OK, let’s talk about the dirty little issue – the secret burden that kayakers bear – peeing. Guys have it made in the shade. Bring a cup, pee when you want, and toss. (The planet will survive this little gesture of IDGAS) Gals have the harder time with this. For some of you a cup works fine. (I don’t know how you do it, but some of you do.) Bed pans work. And so do a few Depends. You don’t have to wear the Depend throughout the entire race, just slip one on when you need it and then bring a solid plastic bag to stash it so you don’t have to smell it the rest of the way around the course. Any questions about this aspect of THE MANUAL, ask your personal physician. I just don’t want to know or need to know how you do it. Back to the closet with this dirty little issue, is what I say.

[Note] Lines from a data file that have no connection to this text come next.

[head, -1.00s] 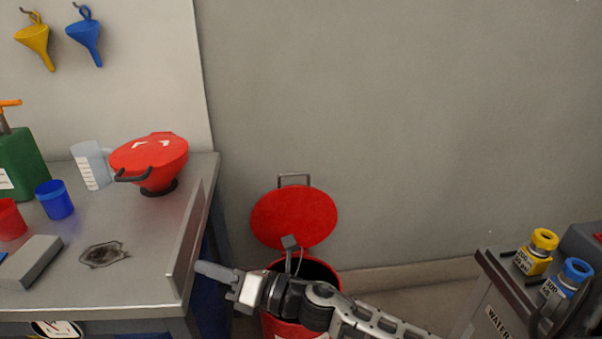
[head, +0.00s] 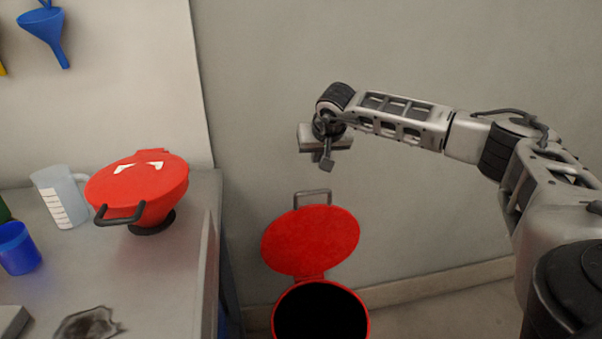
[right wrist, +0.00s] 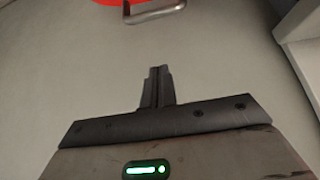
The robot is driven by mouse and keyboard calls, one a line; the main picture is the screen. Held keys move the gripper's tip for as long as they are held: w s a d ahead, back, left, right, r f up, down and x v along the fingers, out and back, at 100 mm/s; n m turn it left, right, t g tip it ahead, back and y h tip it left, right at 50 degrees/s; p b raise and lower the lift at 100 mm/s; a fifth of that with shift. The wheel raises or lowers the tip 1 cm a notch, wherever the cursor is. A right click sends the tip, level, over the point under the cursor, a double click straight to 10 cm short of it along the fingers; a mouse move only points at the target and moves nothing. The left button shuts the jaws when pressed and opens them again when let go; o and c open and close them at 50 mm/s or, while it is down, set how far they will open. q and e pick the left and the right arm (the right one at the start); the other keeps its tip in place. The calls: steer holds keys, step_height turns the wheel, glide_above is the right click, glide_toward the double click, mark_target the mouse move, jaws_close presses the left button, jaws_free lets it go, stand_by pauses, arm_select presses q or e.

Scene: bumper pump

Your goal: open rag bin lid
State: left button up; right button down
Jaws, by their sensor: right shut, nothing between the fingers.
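The rag bin (head: 367,316) stands on the floor against the wall, right of the bench. Its red lid (head: 311,241) is swung up and back, and the dark inside of the bin shows. The lid's metal handle (head: 312,197) is at the top of the raised lid; it also shows at the top edge of the right wrist view (right wrist: 154,13). My right gripper (head: 326,165) is above the lid and handle, apart from them. Its fingers (right wrist: 159,85) are shut together with nothing between them. My left gripper is not in view.
The metal bench (head: 180,270) on the left holds a red lidded container (head: 150,190), a clear measuring jug (head: 60,197), a blue cup (head: 18,249) and a dark crumpled rag (head: 88,325). A blue funnel (head: 43,28) hangs on the wall. Wall space around the bin is clear.

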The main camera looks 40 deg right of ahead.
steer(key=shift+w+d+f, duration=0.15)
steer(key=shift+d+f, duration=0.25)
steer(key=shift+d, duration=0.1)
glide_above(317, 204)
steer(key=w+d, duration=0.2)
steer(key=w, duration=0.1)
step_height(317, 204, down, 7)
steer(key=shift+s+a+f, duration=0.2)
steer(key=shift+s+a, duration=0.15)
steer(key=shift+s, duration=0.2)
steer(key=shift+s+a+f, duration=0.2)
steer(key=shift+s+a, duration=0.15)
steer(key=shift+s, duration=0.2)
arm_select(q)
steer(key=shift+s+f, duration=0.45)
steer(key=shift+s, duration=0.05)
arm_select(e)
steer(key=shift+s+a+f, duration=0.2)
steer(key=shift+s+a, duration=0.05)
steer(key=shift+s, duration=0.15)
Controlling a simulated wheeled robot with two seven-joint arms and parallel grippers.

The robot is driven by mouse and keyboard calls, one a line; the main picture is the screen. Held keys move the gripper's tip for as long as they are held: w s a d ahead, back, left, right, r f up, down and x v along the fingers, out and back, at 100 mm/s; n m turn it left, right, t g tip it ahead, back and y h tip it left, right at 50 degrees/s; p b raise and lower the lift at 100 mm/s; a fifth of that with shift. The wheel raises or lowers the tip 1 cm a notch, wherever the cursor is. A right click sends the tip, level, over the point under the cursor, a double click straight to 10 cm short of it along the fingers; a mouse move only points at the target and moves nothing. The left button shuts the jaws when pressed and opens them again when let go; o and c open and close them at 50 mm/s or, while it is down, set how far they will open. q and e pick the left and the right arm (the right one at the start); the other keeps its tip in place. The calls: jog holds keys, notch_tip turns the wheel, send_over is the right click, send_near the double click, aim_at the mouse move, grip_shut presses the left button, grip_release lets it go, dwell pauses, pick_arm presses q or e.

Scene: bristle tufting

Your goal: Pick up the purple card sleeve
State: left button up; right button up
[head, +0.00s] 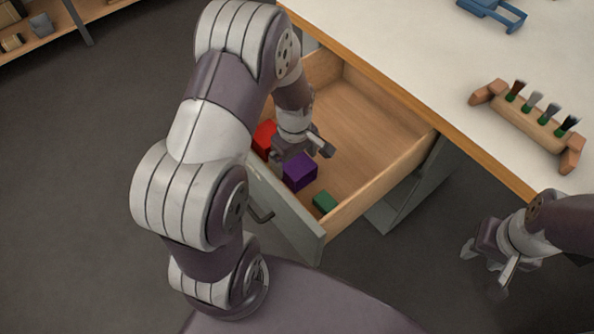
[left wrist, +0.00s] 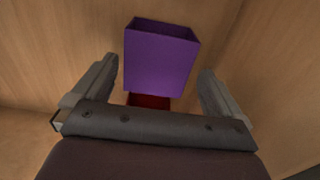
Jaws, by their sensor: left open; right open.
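The purple card sleeve (head: 300,172) stands in the open drawer, near its front panel, between a red block and a green block. In the left wrist view the purple card sleeve (left wrist: 161,58) is upright and box-like, with an open dark top, and appears between the two fingers. My left gripper (head: 304,150) is open and is inside the drawer just above and beside the sleeve. In the left wrist view its fingers (left wrist: 160,88) flank the sleeve with gaps on both sides. My right gripper (head: 488,268) is open and empty, off the table's front edge.
The wooden drawer (head: 375,120) also holds a red item (head: 264,137) left of the sleeve and a green item (head: 325,203) to its right. Its back part is bare. On the white table (head: 400,40) stand a brush rack (head: 530,120) and a blue object (head: 492,12).

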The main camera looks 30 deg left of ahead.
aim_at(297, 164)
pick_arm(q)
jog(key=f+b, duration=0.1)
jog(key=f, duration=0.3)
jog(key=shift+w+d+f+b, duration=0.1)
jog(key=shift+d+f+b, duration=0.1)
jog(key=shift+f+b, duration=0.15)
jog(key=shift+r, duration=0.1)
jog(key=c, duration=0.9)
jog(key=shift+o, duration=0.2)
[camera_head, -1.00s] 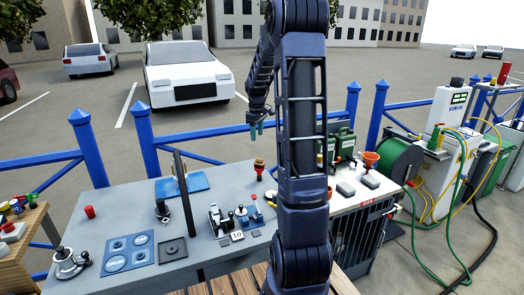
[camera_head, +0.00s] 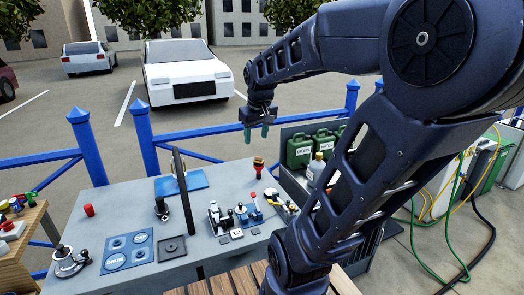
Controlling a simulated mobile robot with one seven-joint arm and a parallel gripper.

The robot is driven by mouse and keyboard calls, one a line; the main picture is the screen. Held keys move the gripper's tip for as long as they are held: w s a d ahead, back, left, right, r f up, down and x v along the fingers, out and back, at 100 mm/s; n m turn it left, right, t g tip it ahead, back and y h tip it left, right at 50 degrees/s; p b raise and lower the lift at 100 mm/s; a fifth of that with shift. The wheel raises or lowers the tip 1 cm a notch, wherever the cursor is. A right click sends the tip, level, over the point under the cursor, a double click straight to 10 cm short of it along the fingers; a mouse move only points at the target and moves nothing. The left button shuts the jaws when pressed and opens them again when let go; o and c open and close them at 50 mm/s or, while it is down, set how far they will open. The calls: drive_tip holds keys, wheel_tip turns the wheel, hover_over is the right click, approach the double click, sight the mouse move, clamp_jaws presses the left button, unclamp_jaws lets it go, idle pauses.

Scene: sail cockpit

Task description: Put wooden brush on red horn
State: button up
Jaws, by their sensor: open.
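My gripper (camera_head: 256,134) has two green fingers, pointing down and apart, with nothing visible between them. It hangs in the air over the back of the grey table. Below it in the picture, a small upright item (camera_head: 258,168) stands near the table's back edge. It has a brown and yellowish upper part and a red lower part. It is too small to tell whether this is the wooden brush, the red horn, or one on the other. A short red cylinder (camera_head: 89,210) stands at the table's left. No other clear brush or horn shows.
The grey table (camera_head: 215,262) also bears a dark upright post (camera_head: 184,195), a winch (camera_head: 70,262), a blue panel (camera_head: 128,251) and a lever unit (camera_head: 217,217). Green canisters (camera_head: 300,151) and a bottle (camera_head: 316,167) stand to the right, partly behind my arm.

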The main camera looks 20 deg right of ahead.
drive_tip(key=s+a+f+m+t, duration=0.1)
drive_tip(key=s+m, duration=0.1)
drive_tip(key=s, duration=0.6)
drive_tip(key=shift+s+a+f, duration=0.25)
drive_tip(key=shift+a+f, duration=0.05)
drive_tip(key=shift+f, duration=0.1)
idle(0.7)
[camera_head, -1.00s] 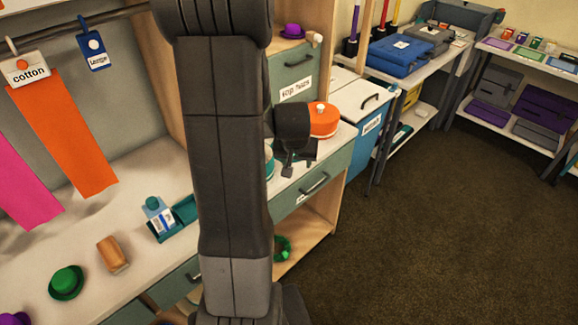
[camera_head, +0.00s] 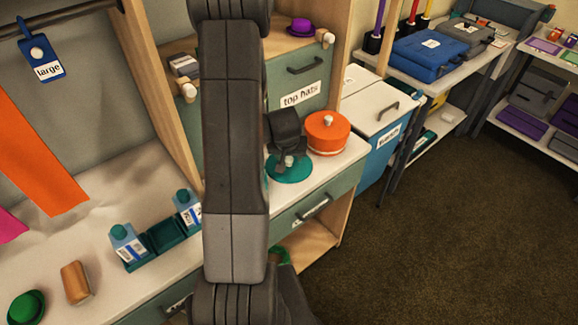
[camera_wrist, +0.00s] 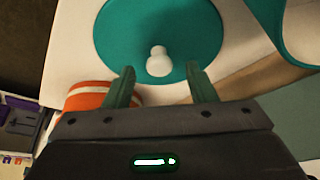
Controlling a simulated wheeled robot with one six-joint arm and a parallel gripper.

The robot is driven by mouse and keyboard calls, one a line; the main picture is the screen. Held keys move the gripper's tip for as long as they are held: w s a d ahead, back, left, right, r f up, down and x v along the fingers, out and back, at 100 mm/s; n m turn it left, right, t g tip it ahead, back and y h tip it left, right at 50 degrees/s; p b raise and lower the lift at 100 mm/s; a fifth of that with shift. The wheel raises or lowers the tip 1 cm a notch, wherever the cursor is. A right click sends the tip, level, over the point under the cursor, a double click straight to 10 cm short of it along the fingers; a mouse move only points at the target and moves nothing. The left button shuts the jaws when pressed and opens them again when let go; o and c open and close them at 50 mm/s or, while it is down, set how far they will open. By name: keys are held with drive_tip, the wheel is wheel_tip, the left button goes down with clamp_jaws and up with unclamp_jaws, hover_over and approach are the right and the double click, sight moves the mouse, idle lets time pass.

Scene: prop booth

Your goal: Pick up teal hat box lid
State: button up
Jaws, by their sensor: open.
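The teal hat box lid (camera_head: 289,174) is a flat round disc on the white counter, beside an orange round box. In the wrist view the lid (camera_wrist: 125,40) fills the top middle, with a white knob (camera_wrist: 158,62) at its centre. My gripper (camera_wrist: 162,86) is open and empty. Its two fingers point toward the lid, one to each side of the knob in the picture. In the head view my gripper (camera_head: 287,152) is just above the lid and hides part of it. Whether the fingers touch the lid cannot be told.
The orange round box (camera_head: 327,135) with a pale knob stands close right of the lid; it also shows in the wrist view (camera_wrist: 88,98). A teal-rimmed round thing (camera_wrist: 270,18) is at the wrist view's upper right. A "top hats" drawer (camera_head: 300,92) is behind.

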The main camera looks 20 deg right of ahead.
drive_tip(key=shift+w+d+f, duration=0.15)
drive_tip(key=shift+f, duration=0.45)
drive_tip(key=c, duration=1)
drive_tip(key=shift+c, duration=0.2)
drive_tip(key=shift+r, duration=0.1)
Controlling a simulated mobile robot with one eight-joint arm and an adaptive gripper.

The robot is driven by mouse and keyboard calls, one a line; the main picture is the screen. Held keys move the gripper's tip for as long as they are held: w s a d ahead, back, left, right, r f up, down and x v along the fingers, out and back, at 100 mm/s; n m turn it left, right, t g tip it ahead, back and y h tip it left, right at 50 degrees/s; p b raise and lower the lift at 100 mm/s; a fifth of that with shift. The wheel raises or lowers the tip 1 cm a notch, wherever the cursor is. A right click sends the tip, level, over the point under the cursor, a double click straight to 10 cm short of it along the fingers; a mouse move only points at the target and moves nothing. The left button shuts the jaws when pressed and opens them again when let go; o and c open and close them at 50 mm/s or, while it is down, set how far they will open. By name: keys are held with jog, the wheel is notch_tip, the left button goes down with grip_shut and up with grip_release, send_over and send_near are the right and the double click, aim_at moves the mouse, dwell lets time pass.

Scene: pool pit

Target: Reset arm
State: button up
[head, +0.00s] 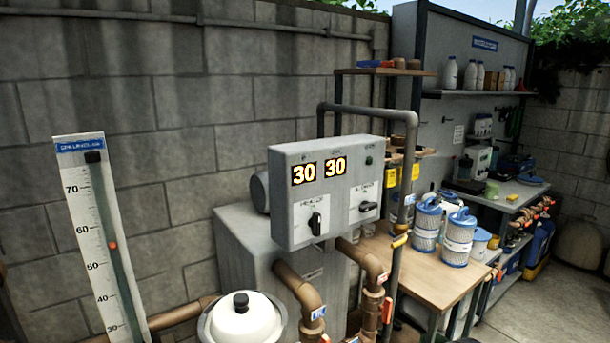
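My gripper and arm are not visible in the head view.
A flow gauge (101,240) with a red marker stands at the left. A white domed lid (242,318) and brown pipes (302,291) are at the bottom. A wooden table (430,268) with blue-and-white filter cartridges (458,240) stands right of the box. Open floor (540,300) shows at the lower right.

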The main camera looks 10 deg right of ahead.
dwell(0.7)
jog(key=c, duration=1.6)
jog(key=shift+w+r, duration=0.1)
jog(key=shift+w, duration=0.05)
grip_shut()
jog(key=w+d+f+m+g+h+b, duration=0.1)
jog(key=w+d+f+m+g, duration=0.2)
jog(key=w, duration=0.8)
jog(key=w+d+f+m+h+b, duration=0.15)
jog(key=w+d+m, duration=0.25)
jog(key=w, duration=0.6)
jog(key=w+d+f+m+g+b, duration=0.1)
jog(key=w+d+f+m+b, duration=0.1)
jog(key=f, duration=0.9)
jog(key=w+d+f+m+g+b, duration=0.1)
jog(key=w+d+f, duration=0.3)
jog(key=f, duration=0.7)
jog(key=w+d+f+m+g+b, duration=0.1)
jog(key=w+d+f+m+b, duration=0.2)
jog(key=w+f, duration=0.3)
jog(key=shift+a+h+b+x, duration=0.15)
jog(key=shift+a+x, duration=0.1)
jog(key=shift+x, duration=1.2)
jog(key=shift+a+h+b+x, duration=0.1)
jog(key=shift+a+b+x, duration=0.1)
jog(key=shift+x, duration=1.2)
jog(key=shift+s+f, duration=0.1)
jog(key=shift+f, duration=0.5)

If we have enough patrol boats deployed we will establish one or two spots where kayakers who need to exit the kayak to pee in the water can receive assistance getting in and out. We don’t recommend this. But for some, it may be necessary during a 10 mile swim.
Cove Island is just at the 6 mile point. They are supporting the race by offering a bail out point. If swimmers want to stop and rest, that’s fine with us. If they do, they will be disqualified from receiving a time. But what is time anyway? (Not sure where this question might lead us, but it’s deep, I know that much). This is a day to celebrate swimming. We’re easy and flexible, and want you to have a great time.
In the event of a sudden emergency, like a sudden threat of lightening, central control will issue three long blasts and repeat them. This means the swim has been called and all swimmers and their kayakers should get off the water as quickly as possible. A few of you may be close enough to shore to just swim there. However, we recommend most swimmers to cluster in groups of 5 to 10 so that Patrol Boats can quickly pick you up en masse and boat you to shore. We have identified 5 bail out spots along the course for the patrol boats to use in evacuating swimmers from in the event of a sudden emergency. We hope we don’t have to use them, but we want to be prepared in the event of a sudden emergency.